Rodri a souligné en quelques phrases le bouton nucléaire dans l’arsenal des joueurs. On a longtemps cru que leurs opinions n’étaient pas entendues, un sentiment renforcé par les expansions progressives supervisées par l’UEFA et la FIFA. Les tournées de pré-saison et de fin de saison impliquant de nombreux déplacements sont également une norme inconfortable que les joueurs sont obligés d’accepter.


Rodri a été titulaire à 50 reprises dans six compétitions pour Manchester City la saison dernière (Justin Tallis/AFP via Getty Images)

Les six derniers mois ont cependant apporté une réponse orchestrée.

Deux des plus grands syndicats de joueurs en Europe, l’Association anglaise des footballeurs professionnels (PFA) et l’Union nationale des footballeurs professionnels en France, ont lancé en juin une action en justice contre la FIFA, contestant la légalité de la décision de l’instance dirigeante de fixer « unilatéralement » le calendrier international des matchs de football.

Un mois plus tard, ce sont les Ligues européennes, qui représentent le football professionnel de 30 nations européennes, dont la Premier League, qui s’associent à La Liga et à la FIFPro Europe pour déposer une plainte officielle auprès de la Commission européenne contre la FIFA.

La nouvelle Coupe du monde des clubs, selon la FIFPro, a été la « goutte d’eau qui a fait déborder le vase » et des lignes de bataille profondes, avec les joueurs au cœur du combat, ont désormais été tracées. Trop, disent-ils, c’est trop.


Comment se déroulerait concrètement une grève ?

Rodri a peut-être suggéré qu’une grève était « proche », mais le train est encore à quelques arrêts d’arriver à ce point. Cela devrait être coordonné par la PFA ou la FIFPro et serait considéré comme un dernier recours si toutes les négociations avec les parties prenantes échouaient.

La PFA, en tant que seul syndicat de joueurs du football anglais, devrait théoriquement demander à ses près de 5 000 membres s’ils soutiennent une grève et cela nécessiterait ensuite un soutien majoritaire lors du référendum pour procéder.

Toutes les compétitions concernées, qu’elles soient organisées par la Premier League, la Ligue anglaise de football, la Fédération anglaise de football, l’UEFA ou la FIFA, auraient également la possibilité de prendre des mesures juridiques de rétorsion pour bloquer toute grève prévue.
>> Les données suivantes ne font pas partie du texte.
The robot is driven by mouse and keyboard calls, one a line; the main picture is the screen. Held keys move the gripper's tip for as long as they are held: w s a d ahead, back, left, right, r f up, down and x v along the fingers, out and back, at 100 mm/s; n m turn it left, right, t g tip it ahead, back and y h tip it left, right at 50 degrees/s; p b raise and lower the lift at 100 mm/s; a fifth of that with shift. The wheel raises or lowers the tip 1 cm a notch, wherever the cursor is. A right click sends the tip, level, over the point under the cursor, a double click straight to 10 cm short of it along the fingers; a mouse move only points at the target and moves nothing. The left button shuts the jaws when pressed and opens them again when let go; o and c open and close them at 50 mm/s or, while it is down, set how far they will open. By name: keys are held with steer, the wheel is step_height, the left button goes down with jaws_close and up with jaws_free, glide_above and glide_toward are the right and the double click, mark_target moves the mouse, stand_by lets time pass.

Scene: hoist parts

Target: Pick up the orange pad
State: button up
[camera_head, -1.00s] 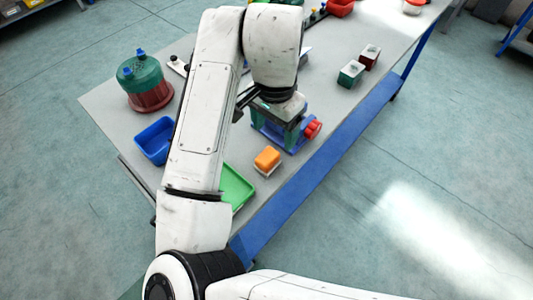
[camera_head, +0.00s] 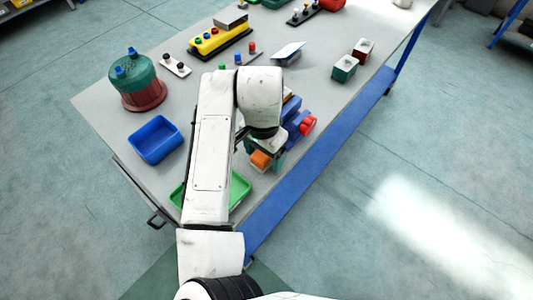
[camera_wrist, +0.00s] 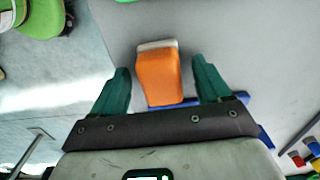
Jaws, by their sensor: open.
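The orange pad (camera_wrist: 159,76) sits on a small pale base (camera_wrist: 157,45) on the grey table. In the wrist view it lies between the two green fingers of my gripper (camera_wrist: 161,82), with a gap on each side. My gripper is open and apart from the pad. In the head view the orange pad (camera_head: 260,159) shows just below my gripper (camera_head: 266,150), partly hidden by it. How high the fingers are above the table I cannot tell.
A blue device with a red knob (camera_head: 307,125) stands close to the right of my gripper. A green tray (camera_head: 238,190) is partly behind my arm, and a blue bin (camera_head: 155,139) is to the left. The blue table edge (camera_head: 310,180) is near.

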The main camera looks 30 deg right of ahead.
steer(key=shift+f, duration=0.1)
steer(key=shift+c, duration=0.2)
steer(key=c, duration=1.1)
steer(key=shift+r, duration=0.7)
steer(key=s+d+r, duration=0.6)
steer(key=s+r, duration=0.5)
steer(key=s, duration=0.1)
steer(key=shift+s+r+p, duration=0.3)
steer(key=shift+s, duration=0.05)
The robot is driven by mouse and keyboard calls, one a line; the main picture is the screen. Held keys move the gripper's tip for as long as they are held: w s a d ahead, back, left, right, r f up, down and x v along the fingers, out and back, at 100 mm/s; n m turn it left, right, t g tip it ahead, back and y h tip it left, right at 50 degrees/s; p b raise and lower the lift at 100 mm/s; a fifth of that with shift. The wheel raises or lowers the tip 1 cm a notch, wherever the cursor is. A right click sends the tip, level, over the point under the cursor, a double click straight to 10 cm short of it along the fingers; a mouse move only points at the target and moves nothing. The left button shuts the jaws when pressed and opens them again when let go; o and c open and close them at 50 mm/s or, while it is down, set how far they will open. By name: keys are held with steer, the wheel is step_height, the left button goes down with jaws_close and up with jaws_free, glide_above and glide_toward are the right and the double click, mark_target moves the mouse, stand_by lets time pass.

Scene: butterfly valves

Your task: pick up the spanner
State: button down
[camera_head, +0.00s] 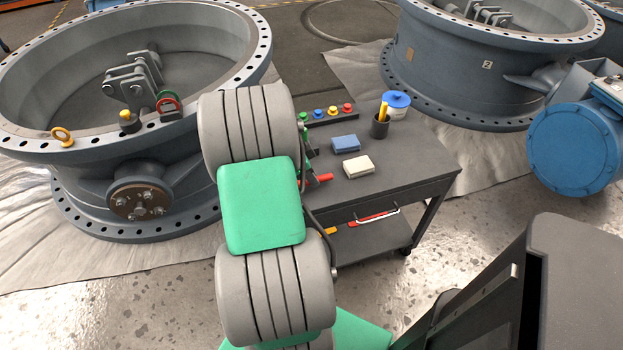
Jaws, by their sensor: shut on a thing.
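A red bar-like piece (320,179), which looks like part of the spanner, shows just right of my arm, over the top of the dark grey cart (410,160). Most of it is hidden behind my arm. A small dark and green part of my gripper (312,158) shows right above it. My gripper is shut on this red piece, though the fingertips are largely covered. I cannot tell whether the piece touches the cart top.
The cart top carries a blue block (345,144), a cream block (358,167), a dark cup (380,127), a blue-lidded tub (396,104) and a row of coloured knobs (332,112). Large valve bodies stand left (110,180) and right (470,70). A blue drum-shaped housing (575,148) stands at right.

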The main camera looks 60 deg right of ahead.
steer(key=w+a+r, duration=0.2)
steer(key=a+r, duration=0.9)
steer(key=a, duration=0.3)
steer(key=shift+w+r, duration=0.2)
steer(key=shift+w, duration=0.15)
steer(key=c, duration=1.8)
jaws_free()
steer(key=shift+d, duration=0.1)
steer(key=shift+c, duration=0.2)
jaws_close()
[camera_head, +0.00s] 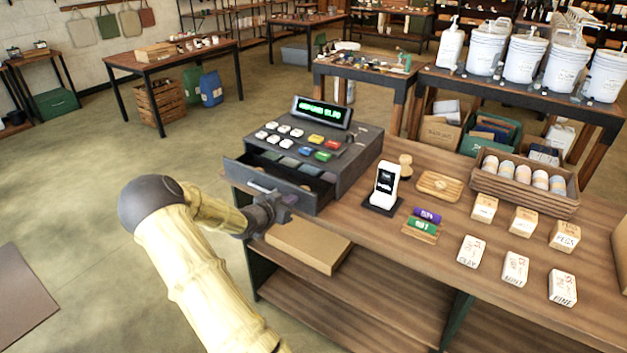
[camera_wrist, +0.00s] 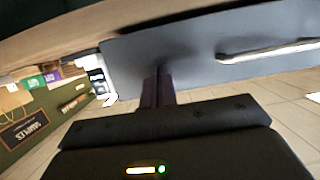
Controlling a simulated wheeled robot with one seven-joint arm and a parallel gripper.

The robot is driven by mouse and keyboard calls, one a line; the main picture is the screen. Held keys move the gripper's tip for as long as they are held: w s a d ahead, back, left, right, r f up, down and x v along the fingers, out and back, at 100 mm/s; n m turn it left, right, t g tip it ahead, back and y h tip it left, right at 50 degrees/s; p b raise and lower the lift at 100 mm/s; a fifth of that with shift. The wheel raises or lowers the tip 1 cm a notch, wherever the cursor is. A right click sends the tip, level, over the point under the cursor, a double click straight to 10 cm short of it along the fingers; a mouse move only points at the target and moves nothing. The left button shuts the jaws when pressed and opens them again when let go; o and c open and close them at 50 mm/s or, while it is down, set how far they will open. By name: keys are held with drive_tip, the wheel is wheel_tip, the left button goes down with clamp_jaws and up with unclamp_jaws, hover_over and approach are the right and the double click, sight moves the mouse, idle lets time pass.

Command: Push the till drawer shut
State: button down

« Nous avons vraiment fait de gros efforts pour dialoguer avec les parties prenantes concernées », a déclaré Maheta Molango, directeur général de la PFA. Le podcast de l’Athletic FC la semaine dernière. « Nous avons donc essayé de faire de notre mieux pour parvenir à une solution diplomatique — une action en justice est toujours une défaite pour tout le monde.

« Mais parfois, lorsque des adultes ne parviennent pas à trouver une solution, il faut qu’une tierce personne décide à notre place. »



Maheta Molango, directrice générale de la PFA (Steven Paston/PA Images via Getty Images)


Cela s’est-il déjà produit dans le football anglais auparavant ?

En novembre 2001, le danger était réel de voir les plus grands noms du football anglais baisser les bras. La PFA était fatiguée des négociations avec la Premier League, qui souhaitait que la part traditionnelle des contrats de diffusion nationale qui lui étaient transmise soit réduite de 5 à 2 %.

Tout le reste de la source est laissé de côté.